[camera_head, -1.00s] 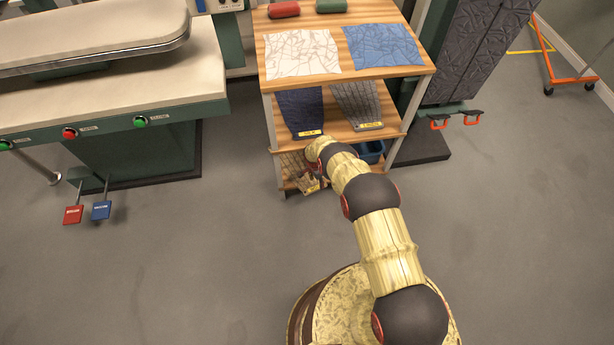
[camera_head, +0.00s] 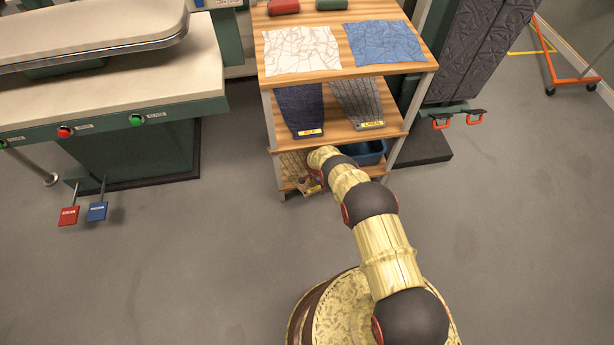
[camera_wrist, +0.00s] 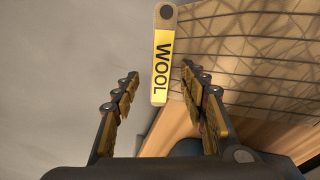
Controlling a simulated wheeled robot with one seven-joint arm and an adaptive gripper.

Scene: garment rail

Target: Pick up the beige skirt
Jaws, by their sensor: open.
□ □ □ □ □ □ □
What is being asked => The lines to repeat run from the line containing "[camera_wrist, +0.00s]" through the last line of the material above; give them exactly, without the pictures.

Output of the exercise =>
[camera_wrist, +0.00s] 
Controlling a simulated wheeled robot with one seven-joint arm and an adaptive gripper.

Scene: garment rail

Target: Pick up the beige skirt
Jaws, by their sensor: open.

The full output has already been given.